Archive => 18.7 Legacy Series => Topic started by: drivera on February 06, 2019, 03:07:52 pm

Title: Firewall failover not working
Post by: drivera on February 06, 2019, 03:07:52 pm
Hi, all!

I'm experiencing some issues on the failover.  I had a power outage last night and one of my ISPs (the Cable provider) seems to be down due to some line damage, and they'll be offline for a few hours. This happened in the wee hours of the morning, while I was asleep.

When I woke up, I found that I had no internet service. This means that failover had once again been unsuccessful.

After some poking around, I've discovered that even though I have a failover gateway group set up for both my ISPs (Cable and ADSL), and the group is (apparently) configured properly (Cable is Tier 1, ADSL is Tier 2, Trigger Level is "Member Down"), the failover algorithm will not work as expected.

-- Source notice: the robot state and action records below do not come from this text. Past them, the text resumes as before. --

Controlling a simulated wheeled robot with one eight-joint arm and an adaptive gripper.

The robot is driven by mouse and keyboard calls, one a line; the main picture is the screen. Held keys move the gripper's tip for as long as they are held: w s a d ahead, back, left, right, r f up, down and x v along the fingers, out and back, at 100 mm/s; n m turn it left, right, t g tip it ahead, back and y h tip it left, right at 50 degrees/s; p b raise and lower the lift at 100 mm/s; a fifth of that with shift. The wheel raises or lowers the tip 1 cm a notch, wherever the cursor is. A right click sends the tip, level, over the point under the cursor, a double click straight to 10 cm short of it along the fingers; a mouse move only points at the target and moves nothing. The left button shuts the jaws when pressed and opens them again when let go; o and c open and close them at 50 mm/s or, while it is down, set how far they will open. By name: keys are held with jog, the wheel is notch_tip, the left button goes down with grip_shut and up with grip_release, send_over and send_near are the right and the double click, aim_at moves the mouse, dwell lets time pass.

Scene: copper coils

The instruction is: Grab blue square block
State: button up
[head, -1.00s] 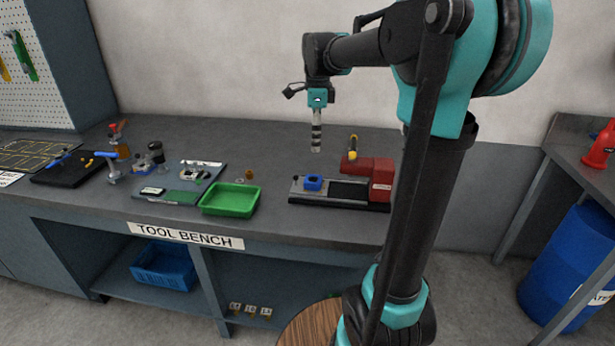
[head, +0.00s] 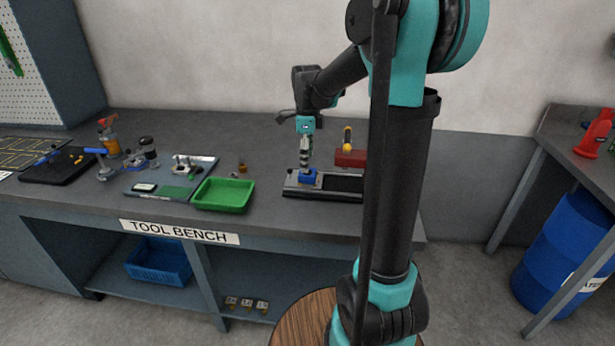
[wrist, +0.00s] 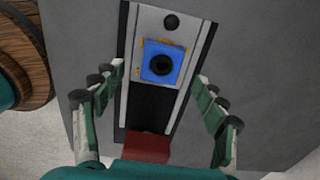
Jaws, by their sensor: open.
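The blue square block (head: 308,176) sits on the left part of a black and silver fixture on the bench. In the wrist view the blue block (wrist: 162,63) shows a dark round hole in its top and small yellow-orange edges at its corners. My gripper (head: 306,160) is just above the block in the head view and hides part of it. In the wrist view my gripper (wrist: 160,76) is open, one finger on each side of the fixture, with the block between and slightly beyond the fingertips. I cannot tell the exact height gap.
A green tray (head: 222,195) stands to the left. A grey board with small parts (head: 150,190) lies farther left. My arm hides the bench's right side.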

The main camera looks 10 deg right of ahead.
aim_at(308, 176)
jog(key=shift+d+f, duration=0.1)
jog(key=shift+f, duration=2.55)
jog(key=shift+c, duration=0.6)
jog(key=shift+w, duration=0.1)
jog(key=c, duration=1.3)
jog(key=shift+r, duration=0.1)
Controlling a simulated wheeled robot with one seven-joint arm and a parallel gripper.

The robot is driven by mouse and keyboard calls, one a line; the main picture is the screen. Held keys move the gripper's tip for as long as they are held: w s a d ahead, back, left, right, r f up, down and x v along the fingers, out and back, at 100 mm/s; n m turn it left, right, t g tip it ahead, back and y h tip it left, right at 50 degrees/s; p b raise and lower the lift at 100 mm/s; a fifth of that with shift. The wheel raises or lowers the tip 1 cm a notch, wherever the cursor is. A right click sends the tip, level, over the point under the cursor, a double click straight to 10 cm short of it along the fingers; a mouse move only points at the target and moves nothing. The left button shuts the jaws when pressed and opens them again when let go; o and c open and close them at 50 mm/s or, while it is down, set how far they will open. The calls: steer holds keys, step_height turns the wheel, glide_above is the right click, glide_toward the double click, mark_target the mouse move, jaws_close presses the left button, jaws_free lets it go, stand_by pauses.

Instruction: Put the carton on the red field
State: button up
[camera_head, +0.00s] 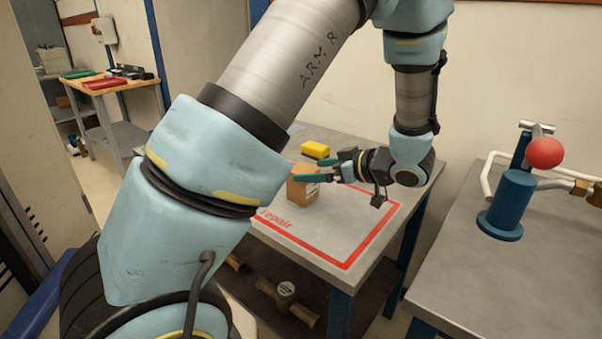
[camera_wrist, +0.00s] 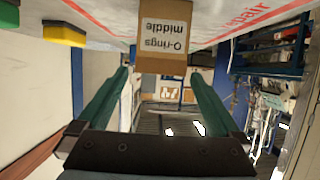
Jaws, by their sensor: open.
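The carton (camera_head: 303,192) is a small brown box on the grey table, appearing to stand inside the red outlined field (camera_head: 346,266) marked "repair". In the wrist view, the picture is upside down and the carton (camera_wrist: 163,28) shows a white label reading "O-rings middle". My gripper (camera_head: 308,170) is open, its two green fingers level with the upper part of the carton. In the wrist view the fingertips of my gripper (camera_wrist: 160,75) are apart, with the carton ahead between their lines. I cannot tell whether they touch it. My arm hides part of the field's left side.
A yellow sponge (camera_head: 316,150) lies behind the carton. The field's right part is clear. At right stands a bench with a blue fitting (camera_head: 510,200) and red ball (camera_head: 544,152). Brass-coloured parts (camera_head: 287,296) lie on the shelf below. A wooden table (camera_head: 108,85) stands at far left.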

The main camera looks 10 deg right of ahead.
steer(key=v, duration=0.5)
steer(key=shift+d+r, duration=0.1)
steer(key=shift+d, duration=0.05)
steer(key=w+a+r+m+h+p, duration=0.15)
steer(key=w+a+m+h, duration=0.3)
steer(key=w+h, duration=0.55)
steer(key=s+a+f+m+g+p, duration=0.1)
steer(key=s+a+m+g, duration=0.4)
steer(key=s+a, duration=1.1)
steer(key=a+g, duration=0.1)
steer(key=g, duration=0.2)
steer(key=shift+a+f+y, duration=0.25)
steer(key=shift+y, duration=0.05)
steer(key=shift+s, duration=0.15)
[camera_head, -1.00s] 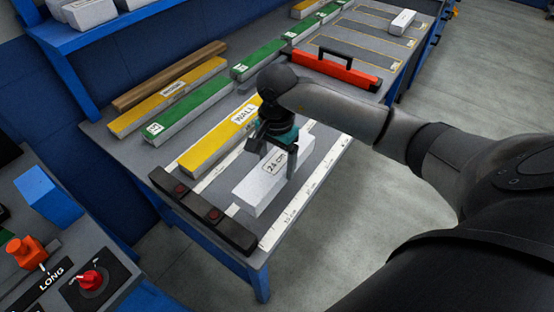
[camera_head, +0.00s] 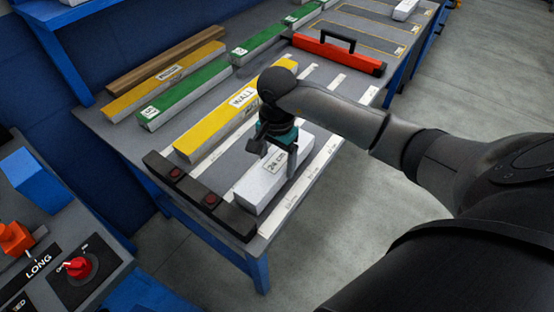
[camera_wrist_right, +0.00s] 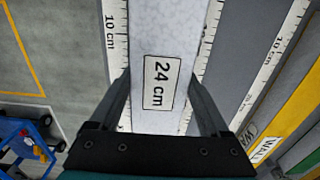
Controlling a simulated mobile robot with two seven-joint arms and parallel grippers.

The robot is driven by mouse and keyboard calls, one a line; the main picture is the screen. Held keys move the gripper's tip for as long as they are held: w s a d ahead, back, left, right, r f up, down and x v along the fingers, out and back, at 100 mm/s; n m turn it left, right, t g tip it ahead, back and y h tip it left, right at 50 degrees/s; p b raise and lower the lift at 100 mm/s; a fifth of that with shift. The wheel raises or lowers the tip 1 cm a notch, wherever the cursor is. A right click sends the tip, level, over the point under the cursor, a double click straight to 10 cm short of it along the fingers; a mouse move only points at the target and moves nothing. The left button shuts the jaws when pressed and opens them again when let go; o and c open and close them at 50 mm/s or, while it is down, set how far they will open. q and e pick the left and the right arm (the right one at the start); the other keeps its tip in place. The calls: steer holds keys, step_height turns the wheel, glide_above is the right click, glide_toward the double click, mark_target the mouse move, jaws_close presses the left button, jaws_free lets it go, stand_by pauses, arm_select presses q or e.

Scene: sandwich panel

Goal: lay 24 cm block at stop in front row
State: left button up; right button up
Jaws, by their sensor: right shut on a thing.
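The white block labelled "24 cm" (camera_head: 262,188) is in my right gripper (camera_head: 279,158), over the front row along the ruler strip (camera_head: 325,155) at the table's front edge. In the right wrist view, the two fingers stand on either side of the block (camera_wrist_right: 168,28), by its label. The block's left end is close to the dark stop bar (camera_head: 228,212) with red buttons; whether they touch, I cannot tell. The block looks level and low, but its underside is hidden. My left gripper is not in view.
A yellow "WALL" block (camera_head: 215,133) lies in the row behind. Green blocks (camera_head: 185,95), a yellow block (camera_head: 165,80) and a brown bar (camera_head: 150,72) lie further back. A red-orange piece with a black handle (camera_head: 340,58) lies toward the far right.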

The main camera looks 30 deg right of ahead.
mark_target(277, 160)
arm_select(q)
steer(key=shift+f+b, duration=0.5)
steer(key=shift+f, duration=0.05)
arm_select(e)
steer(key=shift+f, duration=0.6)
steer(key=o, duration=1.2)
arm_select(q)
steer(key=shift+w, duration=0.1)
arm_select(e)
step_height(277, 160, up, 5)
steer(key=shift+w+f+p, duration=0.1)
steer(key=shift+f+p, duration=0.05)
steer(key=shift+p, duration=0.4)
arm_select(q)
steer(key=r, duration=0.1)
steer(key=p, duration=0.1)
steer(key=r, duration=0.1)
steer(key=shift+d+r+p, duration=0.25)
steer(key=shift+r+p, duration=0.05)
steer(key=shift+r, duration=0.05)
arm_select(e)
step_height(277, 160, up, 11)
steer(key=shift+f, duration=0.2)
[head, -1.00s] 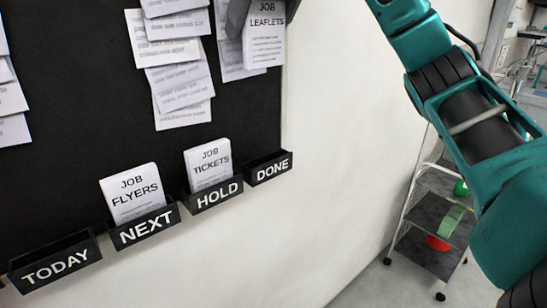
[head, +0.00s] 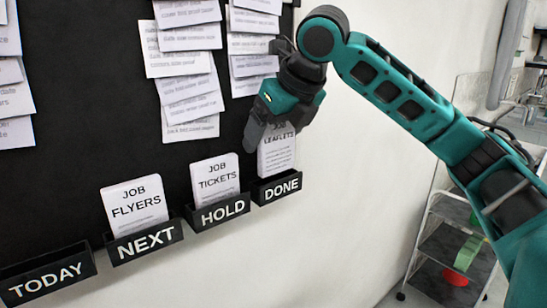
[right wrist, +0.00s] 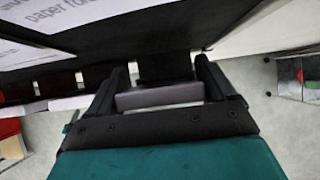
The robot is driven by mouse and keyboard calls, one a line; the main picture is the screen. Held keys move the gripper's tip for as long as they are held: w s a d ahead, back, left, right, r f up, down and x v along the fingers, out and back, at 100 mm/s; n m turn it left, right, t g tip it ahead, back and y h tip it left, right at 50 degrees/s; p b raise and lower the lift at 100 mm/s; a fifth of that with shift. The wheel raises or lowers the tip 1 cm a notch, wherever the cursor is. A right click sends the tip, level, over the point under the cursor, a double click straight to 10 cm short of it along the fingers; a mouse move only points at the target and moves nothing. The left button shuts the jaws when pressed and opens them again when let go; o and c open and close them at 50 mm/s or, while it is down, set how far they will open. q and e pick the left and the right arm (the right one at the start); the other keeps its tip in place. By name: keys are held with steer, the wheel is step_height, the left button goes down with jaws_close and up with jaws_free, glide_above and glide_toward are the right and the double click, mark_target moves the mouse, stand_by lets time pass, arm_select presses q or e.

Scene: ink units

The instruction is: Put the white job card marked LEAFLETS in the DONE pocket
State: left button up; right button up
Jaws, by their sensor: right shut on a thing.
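The white job card marked LEAFLETS (head: 278,153) is upright at the DONE pocket (head: 278,187), the rightmost black pocket on the board. Its lower edge meets the pocket's rim and seems to pass behind the front wall; how deep it sits I cannot tell. My right gripper (head: 262,128) is shut on the card's upper part, covering its top left corner. In the right wrist view, the card's pale grey edge (right wrist: 160,96) lies between the two dark fingers. My left gripper is not in view.
The HOLD pocket (head: 218,213) holds the TICKETS card (head: 215,180). The NEXT pocket (head: 145,244) holds the FLYERS card (head: 135,205). The TODAY pocket (head: 46,276) looks empty. Printed sheets (head: 188,85) hang above. A trolley (head: 450,250) stands at right.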

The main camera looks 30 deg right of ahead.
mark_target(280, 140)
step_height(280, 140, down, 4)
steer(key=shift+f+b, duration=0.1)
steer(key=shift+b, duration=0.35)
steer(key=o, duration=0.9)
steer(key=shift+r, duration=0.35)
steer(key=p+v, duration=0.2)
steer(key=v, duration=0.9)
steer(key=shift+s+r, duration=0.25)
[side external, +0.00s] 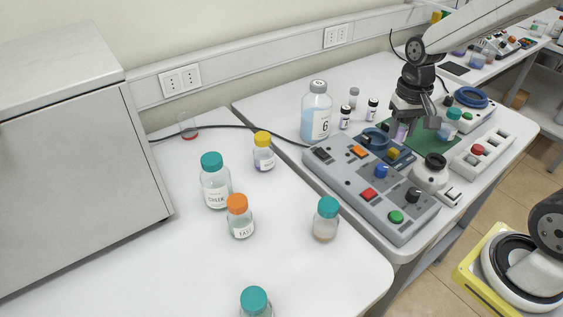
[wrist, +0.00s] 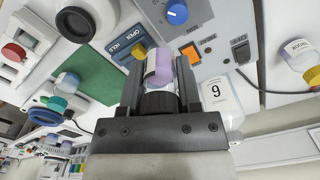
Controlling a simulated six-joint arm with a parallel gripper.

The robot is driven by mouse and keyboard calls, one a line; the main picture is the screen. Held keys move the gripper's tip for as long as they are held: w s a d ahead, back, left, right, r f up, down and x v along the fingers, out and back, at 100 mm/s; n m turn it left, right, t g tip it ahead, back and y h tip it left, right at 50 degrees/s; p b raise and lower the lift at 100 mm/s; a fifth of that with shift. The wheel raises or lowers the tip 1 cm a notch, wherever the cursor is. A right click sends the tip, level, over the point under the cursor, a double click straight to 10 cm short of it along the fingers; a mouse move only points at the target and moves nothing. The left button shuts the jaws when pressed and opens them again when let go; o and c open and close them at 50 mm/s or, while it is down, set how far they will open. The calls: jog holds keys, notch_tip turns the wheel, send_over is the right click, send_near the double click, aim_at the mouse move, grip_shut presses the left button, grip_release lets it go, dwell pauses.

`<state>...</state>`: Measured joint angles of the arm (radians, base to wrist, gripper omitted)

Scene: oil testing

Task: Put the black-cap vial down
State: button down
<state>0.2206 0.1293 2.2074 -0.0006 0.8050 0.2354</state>
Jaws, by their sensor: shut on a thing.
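My gripper (side external: 412,116) is shut on a small vial with a purple and white body, which shows between the jaws in the wrist view (wrist: 160,68). Its dark end, seemingly the black cap, lies toward the jaws; the fingers partly hide it. In the side view my gripper hangs near the left edge of a green mat (side external: 440,143), behind the grey control panel (side external: 340,180). The vial (side external: 402,131) is small there, and I cannot tell whether its base touches a surface. Two other dark-capped vials (side external: 345,118) (side external: 372,110) stand left of my gripper.
A large blue-liquid bottle marked 6 (side external: 316,117) stands left of those vials. A white device with a black top (side external: 430,175) and a white button box (side external: 483,157) stand nearby. The left table has several capped bottles.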

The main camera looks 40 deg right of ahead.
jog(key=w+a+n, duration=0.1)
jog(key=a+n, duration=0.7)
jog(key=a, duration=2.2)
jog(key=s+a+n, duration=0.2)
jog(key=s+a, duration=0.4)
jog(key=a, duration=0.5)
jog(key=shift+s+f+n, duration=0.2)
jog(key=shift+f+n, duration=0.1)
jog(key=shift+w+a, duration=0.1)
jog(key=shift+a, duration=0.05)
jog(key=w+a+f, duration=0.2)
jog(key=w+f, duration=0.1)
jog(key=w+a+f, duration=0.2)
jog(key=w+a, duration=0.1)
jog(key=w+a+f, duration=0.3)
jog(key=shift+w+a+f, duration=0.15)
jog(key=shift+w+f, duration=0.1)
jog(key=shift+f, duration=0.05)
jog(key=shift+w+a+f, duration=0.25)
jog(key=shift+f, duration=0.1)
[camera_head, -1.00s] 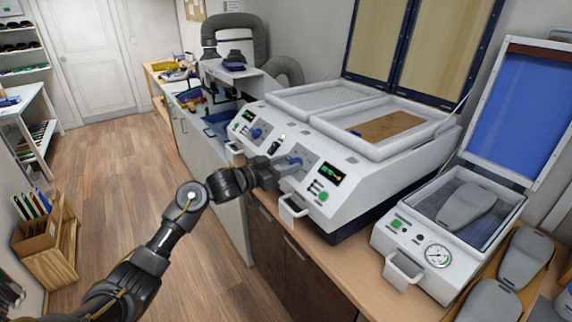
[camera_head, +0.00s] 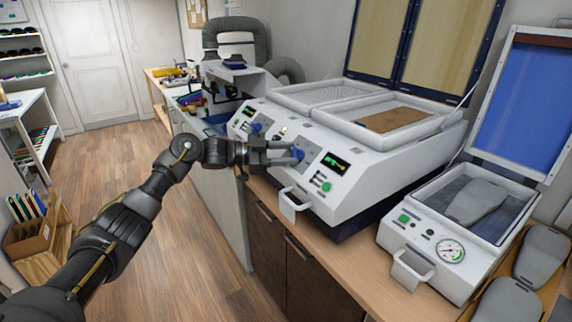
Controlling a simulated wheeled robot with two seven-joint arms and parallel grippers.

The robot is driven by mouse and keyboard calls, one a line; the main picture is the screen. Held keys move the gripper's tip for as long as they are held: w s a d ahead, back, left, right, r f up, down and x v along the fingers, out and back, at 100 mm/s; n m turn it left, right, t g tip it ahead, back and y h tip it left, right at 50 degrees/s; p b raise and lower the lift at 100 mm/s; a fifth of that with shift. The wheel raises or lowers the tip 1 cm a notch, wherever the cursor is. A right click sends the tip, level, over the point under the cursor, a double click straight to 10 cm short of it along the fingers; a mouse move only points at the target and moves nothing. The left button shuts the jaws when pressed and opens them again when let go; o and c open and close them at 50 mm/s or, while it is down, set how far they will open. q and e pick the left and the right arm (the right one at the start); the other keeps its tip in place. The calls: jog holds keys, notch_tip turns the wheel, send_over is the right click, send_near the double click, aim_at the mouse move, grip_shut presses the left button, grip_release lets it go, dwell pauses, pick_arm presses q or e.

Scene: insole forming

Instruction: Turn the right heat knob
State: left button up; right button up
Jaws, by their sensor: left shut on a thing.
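The white heating machine (camera_head: 375,165) stands on the wooden counter with its lids raised. My right gripper is out of view.
A metal front handle (camera_head: 291,203) sticks out below my left gripper. A smaller press (camera_head: 450,230) with a gauge and a blue-lined open lid stands at the right, beside grey insole forms (camera_head: 541,254).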

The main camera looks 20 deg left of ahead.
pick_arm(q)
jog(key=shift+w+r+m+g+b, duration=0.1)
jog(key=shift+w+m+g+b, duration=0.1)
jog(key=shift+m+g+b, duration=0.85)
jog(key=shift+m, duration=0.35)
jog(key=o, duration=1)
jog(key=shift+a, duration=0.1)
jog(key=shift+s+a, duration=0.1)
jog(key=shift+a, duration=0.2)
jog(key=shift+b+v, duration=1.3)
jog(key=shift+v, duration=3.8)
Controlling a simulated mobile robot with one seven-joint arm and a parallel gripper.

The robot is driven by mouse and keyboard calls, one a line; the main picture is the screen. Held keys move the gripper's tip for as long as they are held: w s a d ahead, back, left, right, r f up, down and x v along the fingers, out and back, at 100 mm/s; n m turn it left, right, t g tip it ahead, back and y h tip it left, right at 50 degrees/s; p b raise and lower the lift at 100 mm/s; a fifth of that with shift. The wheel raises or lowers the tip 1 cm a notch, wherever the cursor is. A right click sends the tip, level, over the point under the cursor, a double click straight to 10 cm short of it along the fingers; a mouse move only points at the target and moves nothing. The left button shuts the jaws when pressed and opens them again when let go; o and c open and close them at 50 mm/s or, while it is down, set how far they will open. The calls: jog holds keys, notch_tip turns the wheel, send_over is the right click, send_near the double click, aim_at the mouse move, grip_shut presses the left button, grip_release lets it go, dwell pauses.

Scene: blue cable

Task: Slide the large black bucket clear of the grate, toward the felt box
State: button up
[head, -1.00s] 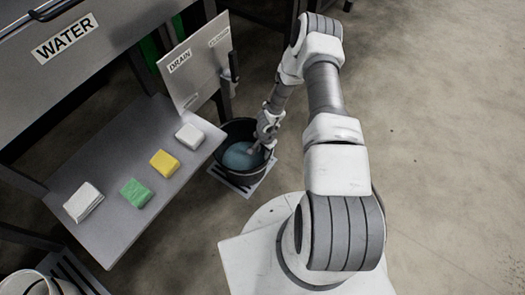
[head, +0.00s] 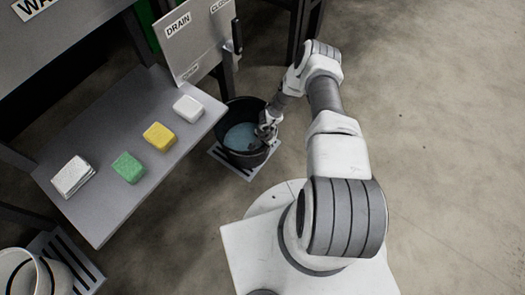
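The large black bucket (head: 237,108) stands upright on the floor grate (head: 219,153), below the right end of the shelf. Bluish liquid (head: 240,138) shows inside it. The grate's slotted edge shows in front of the bucket. My gripper (head: 263,138) is at the right side of the bucket, by its rim. The fingers are small and dark there, and I cannot tell whether they are open, shut or touching the rim. No felt box can be made out in this view.
A grey shelf (head: 110,205) carries a white block (head: 187,108), a yellow sponge (head: 159,136), a green sponge (head: 128,167) and a white folded cloth (head: 73,176). A white bucket (head: 22,270) stands by another grate (head: 78,258) at lower left. Open floor (head: 450,130) lies to the right.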

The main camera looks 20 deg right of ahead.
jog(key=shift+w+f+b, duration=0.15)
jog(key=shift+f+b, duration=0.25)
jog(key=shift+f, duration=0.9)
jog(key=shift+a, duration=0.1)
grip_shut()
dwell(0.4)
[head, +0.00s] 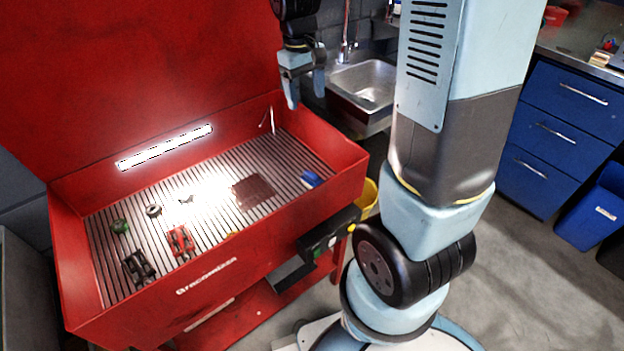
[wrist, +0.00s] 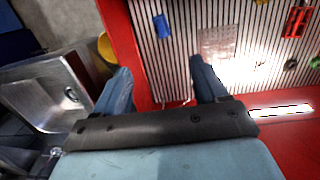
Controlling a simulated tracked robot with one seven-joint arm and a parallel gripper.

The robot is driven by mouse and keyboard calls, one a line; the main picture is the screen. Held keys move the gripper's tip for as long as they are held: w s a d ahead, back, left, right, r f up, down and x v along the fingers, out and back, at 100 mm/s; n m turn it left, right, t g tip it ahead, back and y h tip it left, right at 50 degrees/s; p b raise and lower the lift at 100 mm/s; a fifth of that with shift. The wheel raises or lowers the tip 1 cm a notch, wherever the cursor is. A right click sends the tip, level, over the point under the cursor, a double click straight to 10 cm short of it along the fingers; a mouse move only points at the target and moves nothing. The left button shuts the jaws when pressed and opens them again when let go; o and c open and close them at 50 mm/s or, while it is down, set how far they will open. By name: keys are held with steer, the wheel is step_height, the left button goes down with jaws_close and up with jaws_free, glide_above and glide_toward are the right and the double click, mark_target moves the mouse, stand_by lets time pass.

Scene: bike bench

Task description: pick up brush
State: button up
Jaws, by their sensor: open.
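A small blue object (head: 310,180) lies on the slatted floor at the right end of the red wash basin (head: 345,178); it looks like the brush, but its bristles cannot be made out. The blue object also shows in the wrist view (wrist: 161,27), upper middle, beyond my fingertips. My gripper (head: 304,93) is open and empty, pointing down above the basin's back right corner. In the wrist view my gripper (wrist: 160,68) has its two fingers spread apart, with red basin wall and slats between and beyond them.
The basin also holds a brown flat patch (head: 254,191), a red part (head: 180,243), a black part (head: 138,267), a green part (head: 120,226) and a grey ring (head: 153,211). A thin spout (head: 271,120) stands near the back right. A metal sink (head: 365,82) is behind.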

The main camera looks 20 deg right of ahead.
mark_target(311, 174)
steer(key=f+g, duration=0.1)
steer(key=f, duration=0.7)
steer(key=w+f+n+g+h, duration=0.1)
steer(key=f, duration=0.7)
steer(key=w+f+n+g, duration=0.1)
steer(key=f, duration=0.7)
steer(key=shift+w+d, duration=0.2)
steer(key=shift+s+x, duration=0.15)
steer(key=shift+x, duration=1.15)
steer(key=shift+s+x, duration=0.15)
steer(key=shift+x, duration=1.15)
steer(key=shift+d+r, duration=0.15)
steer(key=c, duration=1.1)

This is the behavior that I would expect:

* When the Cable link is up, the Cable link is promoted to default gateway
* When the Cable link is down, the ADSL link is promoted to default geteway
* When the Cable link comes back up, the Cable link is promoted to default gateway irrespective of the ADLS link's status

This is the behavior I'm seeing:

* When the Cable link is up, the Cable link is promoted to default gateway
* When the Cable link is down, the ADSL link is promoted to default geteway
* When the Cable link comes back up, the ADSL link remains as default gateway unless I explicitly mark the Cable gateway as the default gateway
* However, when I mark the Cable gateway as the default gateway, and a prolonged outage occurs, it seems that fail-back simply won't happen at all and it will remain as the default gateway regardless of up/down status

I've configured each gateway (Cable + ADSL) to have a Monitor IP setting for an address on the far side of the link, so it can be used to determine if the link really is up vs. appearing to be up. I've noticed that even though there's an outage, the Cable link's status shows as "pending" vs. "down". Perhaps this is the issue? Perhaps the algorithm is assuming that the link is up because it's not explicitly marked as "down"?

Thoughts?

If that's the case, then definitely the algorithm should compare the link's current status (UP, UP+Latency, UP+Packet Loss, UP+Latency+Packet Loss, Pending, Down) vs. the "Trigger Level" condition set up in the gateway group, taking into account that until a link is in UP or UP+* state, it should be considered to be down? (i.e. Down + Pending should be equivalent, I think)...

Thanks!